Хотя Ленин и одержал верх на II съезде партии, удовлетворения это ему не принесло. Он лишился покоя. Из-за него произошел раскол в партии; Бунд порвал всякие отношения с социал-демократами. Правда, большевики в целом поддержали его программу, и кроме того, он проявил свой недюжинный талант политического вождя. Но вместе с тем он стал многим неприятен из-за своей нетерпимости, из-за проявившихся в нем непомерных амбиций. И как часто бывало с ним в прошлом, когда все было против него, он испытал сильнейший нервный срыв. Вдруг, без всякого предупреждения, Ленин выходит из состава редколлегии «Искры». Теперь он сам познал, что такое «расхождение», «оказавшись за бортом» (тоже его оборот) редакционной коллегии партийной газеты. 18 ноября 1903 года он отправил Плеханову заявление о своем выходе из редакции «Искры» с просьбой опубликовать его в «Искре». В письме к старому другу, Александре Калмыковой, он писал, что выход из «Искры» едва не прикончил его.

Действительно, он выдохся, силы его были почти на исходе; он был глубоко несчастен и подавлен. Плеханов, и тот примкнул к меньшевикам. Ленин с грустной иронией рассказывал Цецилии Зеликсон, приехавшей той зимой из России навестить его, что вместо своего обычного «преданный вам» он теперь подписывает свои письма Плеханову так: «преданный вами». После всего того, что произошло, завидев на улице кого-нибудь из меньшевиков, он стал переходить на другую сторону, чтобы избежать встречи.

Цецилия Зеликсон, очень неглупая женщина, оставила нам красноречивые воспоминания о той встрече с Лениным.
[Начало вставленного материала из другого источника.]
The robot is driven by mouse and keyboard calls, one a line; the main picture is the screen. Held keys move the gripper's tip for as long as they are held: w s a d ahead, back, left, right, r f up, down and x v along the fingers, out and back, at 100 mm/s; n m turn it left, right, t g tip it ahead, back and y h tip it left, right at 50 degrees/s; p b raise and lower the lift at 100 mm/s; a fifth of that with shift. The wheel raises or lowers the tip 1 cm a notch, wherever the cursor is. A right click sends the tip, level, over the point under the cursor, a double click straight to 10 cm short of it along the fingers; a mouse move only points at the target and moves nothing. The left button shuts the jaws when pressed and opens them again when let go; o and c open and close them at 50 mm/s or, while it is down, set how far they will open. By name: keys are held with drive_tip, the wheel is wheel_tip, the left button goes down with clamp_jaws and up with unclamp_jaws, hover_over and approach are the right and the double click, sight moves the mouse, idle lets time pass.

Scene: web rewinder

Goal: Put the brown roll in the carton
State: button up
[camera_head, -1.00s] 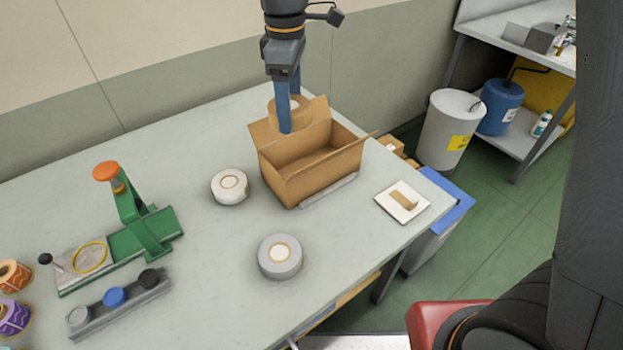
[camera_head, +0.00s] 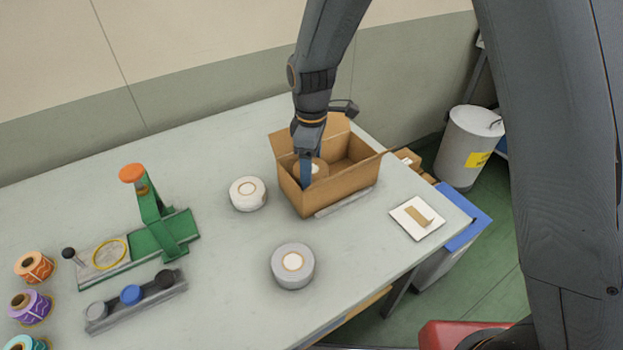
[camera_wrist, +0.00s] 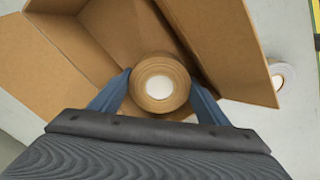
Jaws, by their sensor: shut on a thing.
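The brown roll (camera_head: 319,169) is down inside the open carton (camera_head: 335,194), toward its left part. My gripper (camera_head: 306,172) reaches into the carton from above and is shut on the roll. In the wrist view the brown roll (camera_wrist: 160,84) with its white core sits between the two blue fingers of my gripper (camera_wrist: 158,92). The carton (camera_wrist: 240,60) surrounds it there, flaps spread open. I cannot tell whether the roll touches the carton floor.
A white roll (camera_head: 248,193) and a grey roll (camera_head: 293,265) lie on the table left of and in front of the carton. A white pad (camera_head: 416,218) lies to the right. A green press (camera_head: 160,225) stands at the left.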

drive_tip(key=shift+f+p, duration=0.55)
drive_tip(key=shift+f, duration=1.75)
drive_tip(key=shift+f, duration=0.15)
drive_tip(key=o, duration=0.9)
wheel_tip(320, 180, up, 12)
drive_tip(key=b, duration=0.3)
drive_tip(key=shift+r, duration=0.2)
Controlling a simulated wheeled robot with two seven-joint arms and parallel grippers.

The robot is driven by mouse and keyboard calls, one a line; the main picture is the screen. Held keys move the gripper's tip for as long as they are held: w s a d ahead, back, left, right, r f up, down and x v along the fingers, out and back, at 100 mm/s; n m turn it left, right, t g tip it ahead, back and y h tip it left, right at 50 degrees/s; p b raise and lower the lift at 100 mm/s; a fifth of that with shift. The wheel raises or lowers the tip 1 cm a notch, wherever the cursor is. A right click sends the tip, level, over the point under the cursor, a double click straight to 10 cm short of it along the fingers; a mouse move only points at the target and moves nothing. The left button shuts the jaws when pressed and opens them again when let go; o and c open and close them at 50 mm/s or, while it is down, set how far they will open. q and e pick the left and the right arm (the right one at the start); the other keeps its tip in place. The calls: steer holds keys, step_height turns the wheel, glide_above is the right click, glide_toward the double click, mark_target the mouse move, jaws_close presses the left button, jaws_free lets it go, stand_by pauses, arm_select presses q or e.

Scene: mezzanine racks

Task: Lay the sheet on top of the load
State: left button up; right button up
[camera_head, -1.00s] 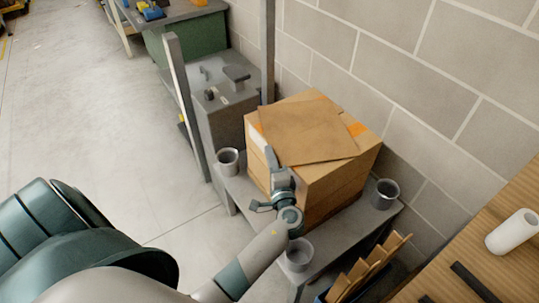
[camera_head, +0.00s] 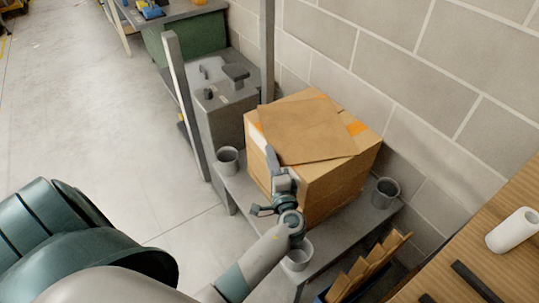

В них много тонких наблюдений за человеком, который не в ладах с миром, которого грызут душевные муки. Худой, истощенный от переживаний, он тем не менее был способен оценить шутку. Он ощущал сильную тоску по родине и мог часами слушать заезжего гостя из России.

В Сешероне Ленин с семьей жил в обыкновенном деревенском доме. Деревянная лестница вела на второй этаж, где были спальни, на редкость бедно обставленные. Там стояли узкие кровати, столы, заваленные газетами и журналами, по стенам — ряды книжных полок. Зато в кухне было хорошо и уютно. В ней было много места, а на плите постоянно кипел большой эмалированный чайник. Здесь были владения Елизаветы Васильевны, матери Крупской, которая радушно принимала и потчевала гостей и всегда жаловалась на свою дочь и зятя. Они только и знают что сидят над своими книжками и тетрадями, говорила она. Владимира Ильича в могилу сведет его работа, и Надя вся извелась; поесть их не дозовешься… Елизавету Васильевну глубоко огорчал раскол в партии, она много думала, как помочь делу, и наконец придумала. Она была очень высокого мнения о Вере Засулич. «Видите ли, — говорила Елизавета Васильевна, — главное — вправить им мозги, Мартову и Ленину, и Вера Засулич как раз тот человек, кто сумеет это сделать. Я как-нибудь с ней поговорю, и вы увидите, — она проведет с ними работу, и они больше не будут ссориться. Это было бы лучше всего, и Надя перестала бы так беспокоиться…»

Но мечте Елизаветы Васильевны о примирении большевиков с меньшевиками не суждено было сбыться. Ярлык Робеспьера-Бонапарта слишком крепко прилип к Ленину, и не так-то просто было от него избавиться. И как он ни пытался оспаривать сложившееся мнение или молча не принимать его — все было тщетно. Он даже набросал план своего обращения к партии, которое начиналось так: «Ответ на сплетни о бонапартизме. Вздор. Отвечать ниже достоинства. Свобода агитации за съезд…» Но свобода агитации была пустым словом — агитировать было некого, у него не было больше партии. Меньшевики без конца с возмущением пересказывали друг другу, как чуть не угодили под власть новоявленного Бонапарта, а большевики, обязанные ему своей сомнительной победой на съезде, не горели желанием подчиняться его воле.